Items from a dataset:
══════
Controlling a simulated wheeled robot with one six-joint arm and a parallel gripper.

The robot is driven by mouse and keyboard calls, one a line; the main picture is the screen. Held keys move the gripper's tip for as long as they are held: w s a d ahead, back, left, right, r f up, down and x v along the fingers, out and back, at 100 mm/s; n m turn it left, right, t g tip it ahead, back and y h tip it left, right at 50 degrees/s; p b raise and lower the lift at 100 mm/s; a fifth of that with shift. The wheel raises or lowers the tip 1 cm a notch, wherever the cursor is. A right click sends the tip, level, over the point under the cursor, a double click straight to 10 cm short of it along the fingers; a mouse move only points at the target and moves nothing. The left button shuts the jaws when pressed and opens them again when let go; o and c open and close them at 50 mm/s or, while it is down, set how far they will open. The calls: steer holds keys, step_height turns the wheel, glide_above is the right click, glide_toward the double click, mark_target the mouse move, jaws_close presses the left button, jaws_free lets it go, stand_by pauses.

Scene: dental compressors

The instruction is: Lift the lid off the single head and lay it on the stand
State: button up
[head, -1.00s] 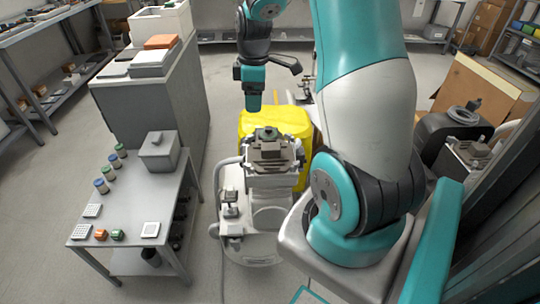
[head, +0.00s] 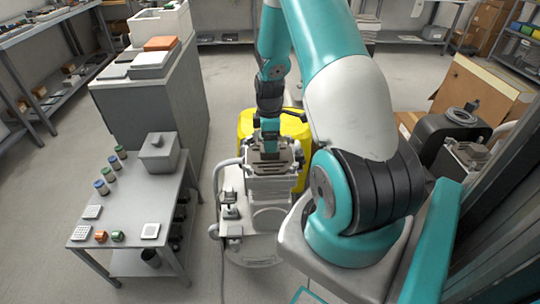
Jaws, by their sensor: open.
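The single head (head: 268,169) is the grey finned block on top of the white compressor (head: 262,215) in the middle of the head view. Its lid (head: 254,157) is the dark top piece, and it sits on the head. My gripper (head: 269,150) points down right over the lid, with its jaws open. It hides the middle of the lid and its knob. I cannot tell whether the fingers touch the lid. The stand seems to be the grey table (head: 130,208) to the left, though I cannot be sure.
The table holds a grey box (head: 159,152), several small jars, orange and green parts and white pads. Its middle is bare. A black machine (head: 447,135) and a cardboard box (head: 486,95) are at right.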

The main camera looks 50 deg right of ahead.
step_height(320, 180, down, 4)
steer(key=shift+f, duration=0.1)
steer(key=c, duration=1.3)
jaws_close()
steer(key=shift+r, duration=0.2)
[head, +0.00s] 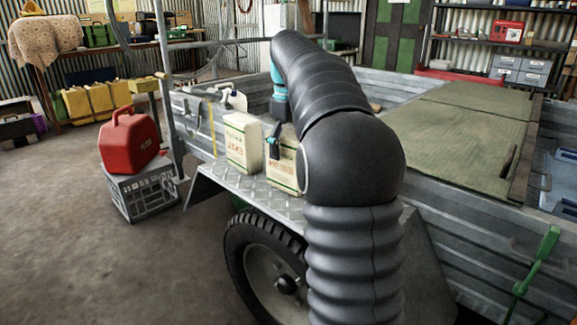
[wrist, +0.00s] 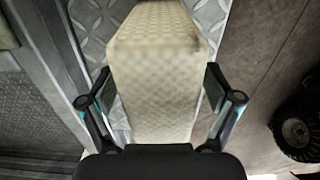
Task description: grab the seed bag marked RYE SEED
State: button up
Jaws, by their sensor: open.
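Two cream seed bags stand upright on the tread-plate fender of the trailer in the head view. The left bag (head: 242,143) has reddish lettering on its front. The right bag (head: 284,170) is partly covered by my arm, and I cannot read the print on either bag with certainty. My gripper (head: 275,140) is at the top of the right bag, mostly hidden behind my arm. In the wrist view my gripper (wrist: 159,75) is open, with one finger on each side of a pale woven bag (wrist: 155,85). Small gaps show between fingers and bag.
The fender (head: 225,180) carries the bags above a wheel (head: 268,275). The trailer's metal side wall (head: 200,125) runs behind them. A white jug (head: 236,100) is beyond it. A red fuel can (head: 130,138) stands on a grey crate (head: 140,190) at left. Floor at front left is clear.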

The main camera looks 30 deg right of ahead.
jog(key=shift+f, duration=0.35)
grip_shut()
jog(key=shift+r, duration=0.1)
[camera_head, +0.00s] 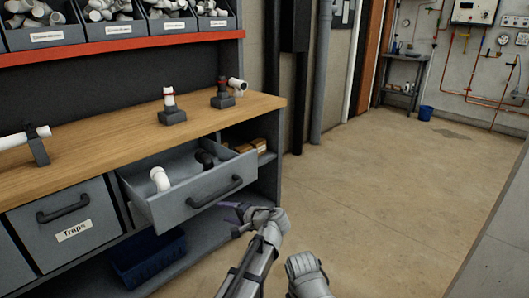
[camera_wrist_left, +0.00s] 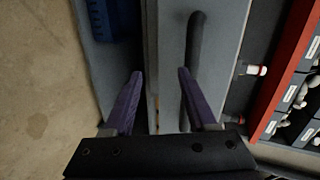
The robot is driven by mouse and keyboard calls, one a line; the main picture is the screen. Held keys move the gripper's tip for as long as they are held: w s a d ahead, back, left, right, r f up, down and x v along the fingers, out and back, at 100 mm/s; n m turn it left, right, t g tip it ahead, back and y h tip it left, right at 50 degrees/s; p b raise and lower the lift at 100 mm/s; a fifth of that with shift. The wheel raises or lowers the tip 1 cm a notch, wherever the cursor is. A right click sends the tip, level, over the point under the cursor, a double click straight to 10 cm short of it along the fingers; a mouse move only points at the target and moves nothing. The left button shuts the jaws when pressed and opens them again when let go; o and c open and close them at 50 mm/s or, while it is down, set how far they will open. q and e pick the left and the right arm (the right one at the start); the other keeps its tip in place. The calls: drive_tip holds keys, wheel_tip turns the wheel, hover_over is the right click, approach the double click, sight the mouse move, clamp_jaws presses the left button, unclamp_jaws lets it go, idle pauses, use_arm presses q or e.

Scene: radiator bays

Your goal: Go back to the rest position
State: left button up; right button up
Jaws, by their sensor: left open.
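My left gripper (camera_head: 236,215) is open, with purple fingers, in front of the pulled-out grey drawer (camera_head: 164,208) and below its dark handle (camera_head: 215,190). In the left wrist view, the open, empty fingers (camera_wrist_left: 158,78) point at the drawer front, and the handle (camera_wrist_left: 196,45) runs behind the right-hand finger. I cannot tell whether any finger touches the drawer. A white elbow pipe (camera_head: 160,179) and a black fitting (camera_head: 206,160) lie in the drawer. A grey link of my right arm (camera_head: 306,276) shows at the bottom; its gripper is out of view.
The wooden bench (camera_head: 130,133) holds pipe fittings on stands. A closed drawer labelled Traps (camera_head: 68,215) is at the left, with a blue crate (camera_head: 150,262) on the shelf below. Open floor (camera_head: 365,205) lies to the right, with a grey surface (camera_head: 500,240) at the right edge.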

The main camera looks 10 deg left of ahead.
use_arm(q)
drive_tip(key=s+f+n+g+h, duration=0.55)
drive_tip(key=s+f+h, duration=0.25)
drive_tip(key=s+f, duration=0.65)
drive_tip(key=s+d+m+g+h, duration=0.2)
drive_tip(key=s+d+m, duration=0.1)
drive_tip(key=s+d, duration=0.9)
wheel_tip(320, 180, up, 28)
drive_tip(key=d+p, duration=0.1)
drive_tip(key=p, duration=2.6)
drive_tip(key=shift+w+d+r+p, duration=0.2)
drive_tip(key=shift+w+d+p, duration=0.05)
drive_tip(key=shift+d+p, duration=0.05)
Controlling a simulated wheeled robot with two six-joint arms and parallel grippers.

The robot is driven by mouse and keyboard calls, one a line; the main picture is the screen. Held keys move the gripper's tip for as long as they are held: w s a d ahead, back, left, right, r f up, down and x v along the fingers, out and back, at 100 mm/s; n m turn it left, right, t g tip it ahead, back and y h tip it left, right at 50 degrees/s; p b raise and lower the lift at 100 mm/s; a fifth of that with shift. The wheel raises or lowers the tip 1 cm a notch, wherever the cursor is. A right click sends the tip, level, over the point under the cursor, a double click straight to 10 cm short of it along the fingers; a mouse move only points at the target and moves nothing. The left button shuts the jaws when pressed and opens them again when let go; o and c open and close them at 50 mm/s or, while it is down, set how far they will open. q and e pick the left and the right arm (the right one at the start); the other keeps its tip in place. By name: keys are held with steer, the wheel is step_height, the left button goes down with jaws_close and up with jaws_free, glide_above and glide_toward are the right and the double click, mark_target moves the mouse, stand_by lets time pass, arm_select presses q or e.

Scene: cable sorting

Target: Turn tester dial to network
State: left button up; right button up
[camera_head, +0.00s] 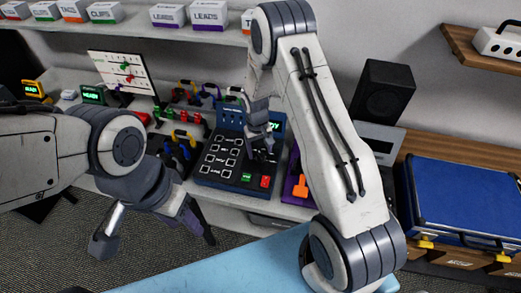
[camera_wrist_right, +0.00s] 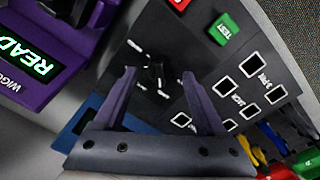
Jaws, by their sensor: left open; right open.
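The dark tester (camera_head: 222,160) stands on the work shelf, with rows of labelled white-framed sockets, a green button (camera_head: 247,177) and a red button (camera_head: 265,181). In the right wrist view its black dial (camera_wrist_right: 155,76) sits among small white labels, too small to read. My right gripper (camera_head: 262,140) is over the tester's right part and hides the dial area in the head view. In the wrist view the right gripper (camera_wrist_right: 159,72) is open, with a finger on each side of the dial; contact cannot be told. My left gripper (camera_head: 155,240) is open and empty, in front of the shelf.
A purple device with an orange part (camera_head: 300,187) stands right of the tester. Coiled cables and connectors (camera_head: 180,140) lie to its left. A blue case (camera_head: 465,200) and a black speaker (camera_head: 382,90) are at the right. Labelled boxes line the upper shelf.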

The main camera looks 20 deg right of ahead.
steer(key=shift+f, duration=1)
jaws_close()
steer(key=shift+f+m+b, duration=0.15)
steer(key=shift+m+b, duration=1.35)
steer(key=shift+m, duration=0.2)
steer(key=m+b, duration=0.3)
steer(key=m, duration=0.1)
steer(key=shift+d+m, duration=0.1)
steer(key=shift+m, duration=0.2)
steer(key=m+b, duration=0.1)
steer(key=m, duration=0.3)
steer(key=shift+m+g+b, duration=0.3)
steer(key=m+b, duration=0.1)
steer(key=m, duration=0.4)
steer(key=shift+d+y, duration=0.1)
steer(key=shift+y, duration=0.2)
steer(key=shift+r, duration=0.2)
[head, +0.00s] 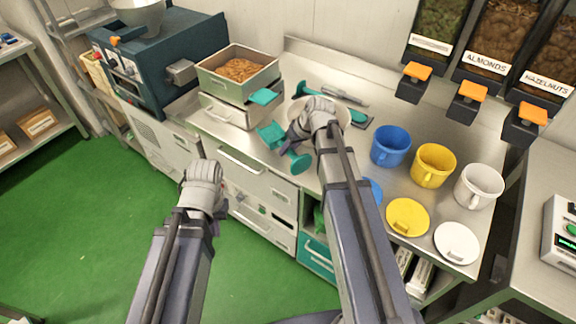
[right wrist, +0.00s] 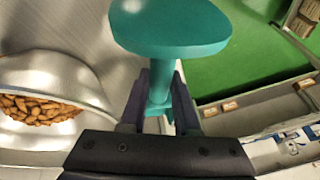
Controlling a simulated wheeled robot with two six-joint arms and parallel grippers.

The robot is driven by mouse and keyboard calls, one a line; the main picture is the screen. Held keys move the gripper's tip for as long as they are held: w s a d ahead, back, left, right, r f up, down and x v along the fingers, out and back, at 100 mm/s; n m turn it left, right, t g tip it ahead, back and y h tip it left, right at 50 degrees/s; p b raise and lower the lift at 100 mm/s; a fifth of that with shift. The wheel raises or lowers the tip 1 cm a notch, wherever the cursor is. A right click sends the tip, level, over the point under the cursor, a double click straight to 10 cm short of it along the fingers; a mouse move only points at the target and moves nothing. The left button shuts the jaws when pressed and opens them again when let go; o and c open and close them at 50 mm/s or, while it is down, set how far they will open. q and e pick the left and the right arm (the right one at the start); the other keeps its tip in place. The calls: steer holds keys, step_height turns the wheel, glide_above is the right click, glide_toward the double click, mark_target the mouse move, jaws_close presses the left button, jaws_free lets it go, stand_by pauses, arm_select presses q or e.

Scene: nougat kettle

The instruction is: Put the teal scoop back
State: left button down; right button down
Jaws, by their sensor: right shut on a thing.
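The teal scoop (head: 271,134) is in my right gripper (head: 291,142), clear of the bowl and near the counter's front edge in the head view. Its round-ended handle (head: 300,163) points down and to the right. In the right wrist view the fingers (right wrist: 160,105) are closed on the teal stem, below its broad flat end (right wrist: 170,28). The pale bowl (head: 337,109) is partly hidden behind my right wrist; the right wrist view shows almonds (right wrist: 38,108) in it. My left gripper (head: 205,208) is low in front of the cabinets, its fingers unclear.
A box of brown bits (head: 240,86) stands left of the bowl, with a teal piece (head: 265,96) at its corner. More teal pieces (head: 358,116) lie behind the bowl. Blue (head: 390,148), yellow (head: 433,166) and white (head: 478,187) mugs stand right, lids in front.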

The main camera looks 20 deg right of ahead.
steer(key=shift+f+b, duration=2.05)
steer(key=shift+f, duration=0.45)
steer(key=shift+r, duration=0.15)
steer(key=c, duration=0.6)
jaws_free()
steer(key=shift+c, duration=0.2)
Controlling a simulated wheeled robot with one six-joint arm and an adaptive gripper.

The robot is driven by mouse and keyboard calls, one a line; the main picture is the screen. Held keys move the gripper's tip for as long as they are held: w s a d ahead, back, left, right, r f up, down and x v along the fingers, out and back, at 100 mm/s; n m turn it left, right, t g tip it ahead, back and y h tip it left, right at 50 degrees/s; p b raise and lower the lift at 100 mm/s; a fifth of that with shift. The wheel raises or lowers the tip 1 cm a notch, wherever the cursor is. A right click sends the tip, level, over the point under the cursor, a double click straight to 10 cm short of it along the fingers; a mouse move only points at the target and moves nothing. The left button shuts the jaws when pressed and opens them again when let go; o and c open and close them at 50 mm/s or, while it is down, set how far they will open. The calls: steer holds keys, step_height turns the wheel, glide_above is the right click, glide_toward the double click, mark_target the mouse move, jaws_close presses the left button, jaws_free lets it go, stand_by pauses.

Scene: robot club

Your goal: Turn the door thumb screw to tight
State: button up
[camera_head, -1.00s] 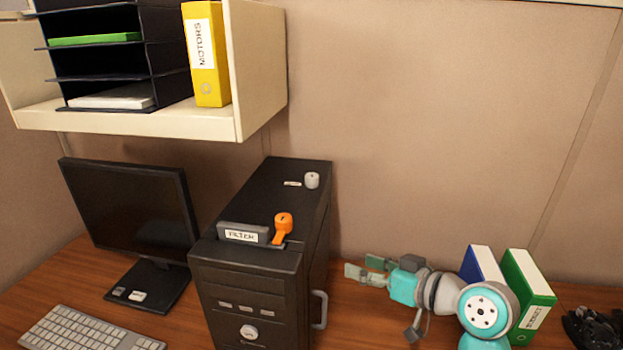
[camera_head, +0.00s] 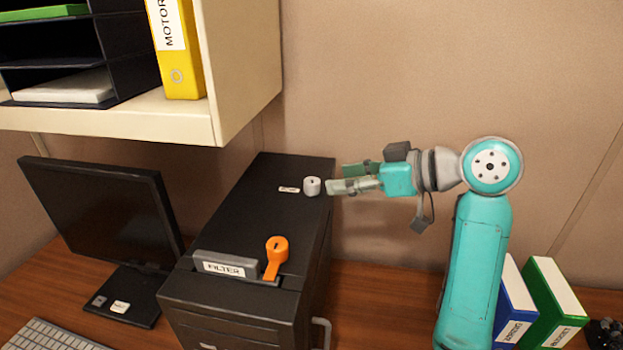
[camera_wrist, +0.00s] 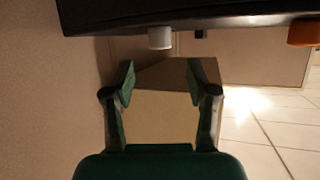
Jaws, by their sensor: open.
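The pale grey thumb screw (camera_head: 312,187) stands on the top of the black computer case (camera_head: 240,210), near its back right edge, beside a small label too small to read. My gripper (camera_head: 337,179) is open and level, just right of the screw, pointing left at it. In the wrist view the thumb screw (camera_wrist: 160,38) lies ahead, centred between the spread fingers (camera_wrist: 161,80) and beyond their tips. The fingers look apart from it. The screw's marking and how far it is turned cannot be made out.
An orange knob with a lever (camera_head: 277,250) and a FILTER panel (camera_head: 226,264) sit at the case's front top edge. A shelf (camera_head: 245,70) overhangs at upper left. A monitor (camera_head: 105,220) stands left; blue and green binders (camera_head: 548,300) stand right. The wall behind is bare.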

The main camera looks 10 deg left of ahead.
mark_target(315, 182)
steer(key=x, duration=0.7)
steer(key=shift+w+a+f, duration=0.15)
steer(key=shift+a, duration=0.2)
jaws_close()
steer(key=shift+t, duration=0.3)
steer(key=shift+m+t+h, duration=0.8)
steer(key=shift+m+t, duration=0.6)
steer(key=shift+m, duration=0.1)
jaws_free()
══════
Given request: Look above for every line with the word "Scene" and copy it.

Correct answer:
Scene: dental compressors
Scene: radiator bays
Scene: cable sorting
Scene: nougat kettle
Scene: robot club

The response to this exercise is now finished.